In most cases, rockets are far more constrained by their available reaction mass than anything else, so this isn't really correct. As for the Saturn V, the reason not to use H2 for the first stage was probably that hydrogen's low density makes it very difficult (and bulky) to store the enormous amount needed for the first stage, and for a given thrust level, a hydrocarbon engine will be smaller as well. When combined with the fact that kerosene is much easier to store than liquid hydrogen, it is easy to see why kerosene would be preferred if a rocket design can be made to use it instead of hydrogen. The upper stages had to use hydrogen, since for a high delta V rocket, the overall payload and delta V capability are much more sensitive to upper stage performance than lower stage performance, but if hydrogen did not have the density and storage disadvantages, the rocket would have performed better still with a higher ISP in the first stage as well.

 

[Monsterboy]

The rocket operates at high thrust-low specific impulse mode while lifting heavy payloads near the Earth and operates at low thrust -high specific impulse after going out of Earth's gravitational influence?

I read that VASIMR can reduce the traveling time to Mars to just 37 days ,while operating at high specific impulse(and at low thrust) does the spacecraft constantly accelerate in order to reach higher velocities?

Why can't other ion engines with their high specific impulse reach the same velocity with constant acceleration?

 

[cjl]

The rocket operates at high thrust-low specific impulse mode while lifting heavy payloads near the Earth and operates at low thrust -high specific impulse after going out of Earth's gravitational influence?
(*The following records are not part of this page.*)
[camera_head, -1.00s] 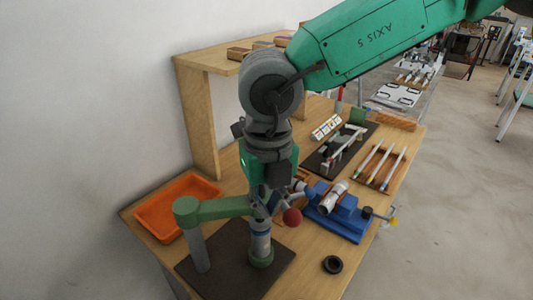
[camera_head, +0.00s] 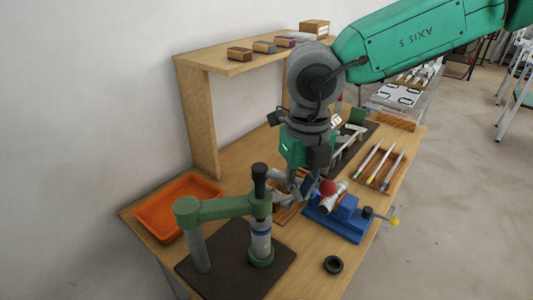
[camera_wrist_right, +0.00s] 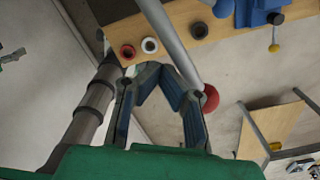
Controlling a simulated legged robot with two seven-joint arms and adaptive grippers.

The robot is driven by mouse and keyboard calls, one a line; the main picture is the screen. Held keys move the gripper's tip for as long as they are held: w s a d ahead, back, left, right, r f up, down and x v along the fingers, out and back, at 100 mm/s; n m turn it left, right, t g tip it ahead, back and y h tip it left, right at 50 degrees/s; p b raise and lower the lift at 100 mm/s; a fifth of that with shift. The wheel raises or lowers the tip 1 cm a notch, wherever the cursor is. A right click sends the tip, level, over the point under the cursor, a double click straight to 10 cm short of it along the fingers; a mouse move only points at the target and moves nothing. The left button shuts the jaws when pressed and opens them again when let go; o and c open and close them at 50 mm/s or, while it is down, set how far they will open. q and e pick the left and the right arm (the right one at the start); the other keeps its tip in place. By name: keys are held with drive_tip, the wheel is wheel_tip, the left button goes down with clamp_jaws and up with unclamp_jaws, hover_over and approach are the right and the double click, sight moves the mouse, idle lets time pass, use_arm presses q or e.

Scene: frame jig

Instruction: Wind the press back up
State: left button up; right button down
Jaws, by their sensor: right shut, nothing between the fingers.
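The green press (camera_head: 222,208) stands on a dark base plate (camera_head: 228,262) at the table's front left. Its black-topped spindle (camera_head: 260,182) rises above the green arm. The lever's red ball knob (camera_head: 327,187) sits right of the spindle, beside my right gripper (camera_head: 302,192), which partly hides the lever. In the wrist view the grey lever bar (camera_wrist_right: 172,38) runs past my fingers to the red knob (camera_wrist_right: 210,98). My right gripper's blue-padded fingers (camera_wrist_right: 156,68) meet at their tips with nothing between them. My left gripper is not in view.
A blue vise (camera_head: 340,216) holding a pale cylinder stands just right of the gripper. A black ring (camera_head: 333,264) lies at the front. An orange tray (camera_head: 176,205) is at left, a pen rack (camera_head: 380,165) at right and a wooden shelf (camera_head: 205,66) behind.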

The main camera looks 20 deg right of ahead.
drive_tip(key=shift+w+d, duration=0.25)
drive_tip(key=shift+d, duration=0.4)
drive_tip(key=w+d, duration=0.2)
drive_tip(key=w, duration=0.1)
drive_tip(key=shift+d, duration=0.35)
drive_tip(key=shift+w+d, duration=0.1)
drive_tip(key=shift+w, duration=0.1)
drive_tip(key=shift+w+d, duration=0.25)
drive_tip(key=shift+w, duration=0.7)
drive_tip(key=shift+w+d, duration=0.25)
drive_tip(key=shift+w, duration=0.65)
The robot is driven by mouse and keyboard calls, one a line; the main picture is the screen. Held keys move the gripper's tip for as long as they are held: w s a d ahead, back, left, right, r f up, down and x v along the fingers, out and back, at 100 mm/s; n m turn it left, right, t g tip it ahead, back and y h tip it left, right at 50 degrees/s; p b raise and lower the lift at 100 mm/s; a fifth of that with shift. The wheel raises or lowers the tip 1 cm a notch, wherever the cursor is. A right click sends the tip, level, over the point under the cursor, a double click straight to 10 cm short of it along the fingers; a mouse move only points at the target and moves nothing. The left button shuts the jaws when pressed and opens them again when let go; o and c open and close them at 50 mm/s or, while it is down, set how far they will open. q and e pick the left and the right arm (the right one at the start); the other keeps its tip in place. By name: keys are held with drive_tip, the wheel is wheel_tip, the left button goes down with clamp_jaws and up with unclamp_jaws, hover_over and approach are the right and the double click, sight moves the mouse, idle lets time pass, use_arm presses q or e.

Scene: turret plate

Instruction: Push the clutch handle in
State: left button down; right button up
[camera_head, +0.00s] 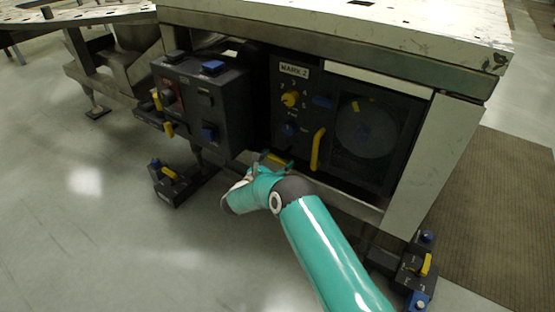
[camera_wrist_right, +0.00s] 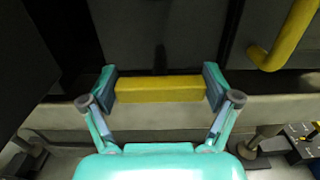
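A short yellow bar handle (camera_wrist_right: 160,89) lies level between the two fingers of my right gripper (camera_wrist_right: 160,83) in the right wrist view. The fingers are spread wide, one at each end of the bar; I cannot tell whether they touch it. In the head view the yellow bar (camera_head: 276,158) shows low on the black panel, partly hidden by my right gripper (camera_head: 264,168). I cannot read a label that marks it as the clutch handle. My left gripper is not in view.
The MARK 2 panel (camera_head: 294,69) carries a yellow knob (camera_head: 290,99), a blue knob (camera_head: 289,130) and an upright yellow handle (camera_head: 318,149). A black control box (camera_head: 229,110) stands out to the left. A pedal box (camera_head: 172,183) stands at lower left. Open floor (camera_head: 90,240) lies in front.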

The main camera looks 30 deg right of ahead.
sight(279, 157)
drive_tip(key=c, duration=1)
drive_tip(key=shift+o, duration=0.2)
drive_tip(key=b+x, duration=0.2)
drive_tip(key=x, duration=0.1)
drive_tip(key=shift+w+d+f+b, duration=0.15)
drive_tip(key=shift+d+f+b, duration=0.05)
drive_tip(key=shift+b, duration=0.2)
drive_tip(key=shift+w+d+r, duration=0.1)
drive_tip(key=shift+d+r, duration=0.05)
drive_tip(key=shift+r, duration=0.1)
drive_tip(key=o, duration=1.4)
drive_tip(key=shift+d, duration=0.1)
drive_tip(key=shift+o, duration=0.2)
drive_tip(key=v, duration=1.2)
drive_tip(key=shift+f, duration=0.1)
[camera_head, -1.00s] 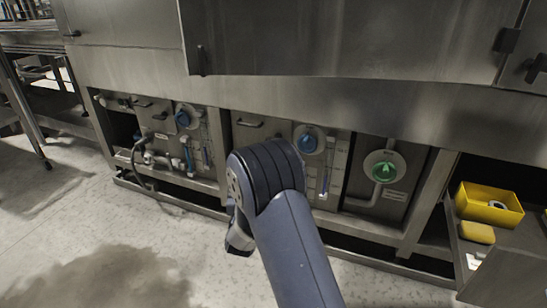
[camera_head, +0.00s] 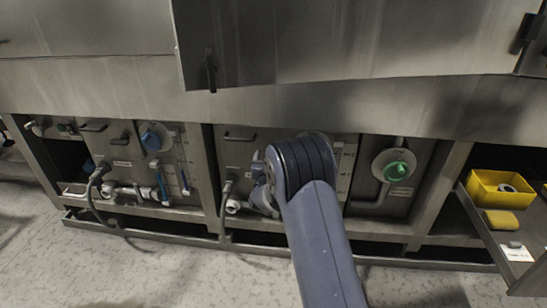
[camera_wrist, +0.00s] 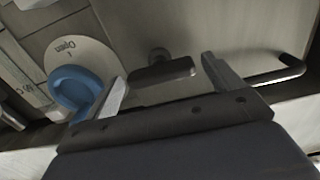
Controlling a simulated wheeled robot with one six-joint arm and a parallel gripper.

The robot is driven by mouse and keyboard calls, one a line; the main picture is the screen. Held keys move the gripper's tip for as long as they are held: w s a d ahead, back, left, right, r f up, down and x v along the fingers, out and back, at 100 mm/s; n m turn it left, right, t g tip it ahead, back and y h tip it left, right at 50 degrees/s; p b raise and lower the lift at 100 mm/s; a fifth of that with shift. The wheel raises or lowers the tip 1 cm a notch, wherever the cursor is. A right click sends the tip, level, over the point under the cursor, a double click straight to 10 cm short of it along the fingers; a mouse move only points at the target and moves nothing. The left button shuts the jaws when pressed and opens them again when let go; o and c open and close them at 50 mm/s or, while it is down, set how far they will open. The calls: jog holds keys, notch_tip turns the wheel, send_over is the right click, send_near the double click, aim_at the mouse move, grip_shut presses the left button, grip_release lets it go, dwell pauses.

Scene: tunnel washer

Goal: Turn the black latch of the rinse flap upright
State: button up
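In the wrist view a black latch (camera_wrist: 163,71) sits on a pale metal panel, a short bar on a round pivot. It lies roughly in line with a black bar handle (camera_wrist: 275,73) to its right. My gripper (camera_wrist: 165,85) is open, with one finger on each side of the latch in the picture and nothing held. I cannot tell whether it touches the latch. In the head view my gripper (camera_head: 262,190) is in front of the middle panel. My arm hides the latch there.
A blue knob (camera_wrist: 76,90) on a round plate marked "Open" is close to the left finger. In the head view a similar panel with a blue knob (camera_head: 153,139) is left, a green knob (camera_head: 396,170) right. A yellow bin (camera_head: 497,187) is far right.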

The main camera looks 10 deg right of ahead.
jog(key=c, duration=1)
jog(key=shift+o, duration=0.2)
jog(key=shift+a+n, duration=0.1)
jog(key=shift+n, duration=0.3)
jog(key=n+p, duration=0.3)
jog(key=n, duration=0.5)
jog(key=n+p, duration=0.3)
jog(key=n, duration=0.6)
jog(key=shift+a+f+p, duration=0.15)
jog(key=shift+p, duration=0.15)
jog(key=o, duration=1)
I read that VASIMR can reduce the traveling time to Mars to just 37 days ,while operating at high specific impulse(and at low thrust) does the spacecraft constantly accelerate in order to reach higher velocities?

Why can't other ion engines with their high specific impulse reach the same velocity with constant acceleration?

They can. It just takes them months (or years) to do so due to the extremely low thrust.